Required work
Starting at the line that contains "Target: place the", copy each line through the end of the listing below. Include both ends and output nothing more.

Information supplied
# # # # # # #

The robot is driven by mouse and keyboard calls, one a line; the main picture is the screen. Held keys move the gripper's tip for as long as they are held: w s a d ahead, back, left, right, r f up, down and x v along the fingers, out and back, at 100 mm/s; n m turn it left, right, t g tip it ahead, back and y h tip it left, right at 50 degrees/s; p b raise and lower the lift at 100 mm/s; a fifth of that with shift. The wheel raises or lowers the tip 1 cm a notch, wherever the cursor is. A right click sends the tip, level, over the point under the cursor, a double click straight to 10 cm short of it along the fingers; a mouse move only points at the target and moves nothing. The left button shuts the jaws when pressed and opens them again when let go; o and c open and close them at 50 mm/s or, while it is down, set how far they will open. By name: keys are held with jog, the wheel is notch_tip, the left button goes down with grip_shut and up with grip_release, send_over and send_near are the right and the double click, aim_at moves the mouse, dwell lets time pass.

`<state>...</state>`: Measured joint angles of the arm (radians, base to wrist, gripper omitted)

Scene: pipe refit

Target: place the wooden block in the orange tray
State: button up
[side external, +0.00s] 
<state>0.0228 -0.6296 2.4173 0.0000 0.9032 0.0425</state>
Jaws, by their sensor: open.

# # # # # # #

Result for this exercise
Target: place the wooden block in the orange tray
State: button up
[side external, +0.00s] 
<state>0.0228 -0.6296 2.4173 0.0000 0.9032 0.0425</state>
Jaws, by their sensor: open.

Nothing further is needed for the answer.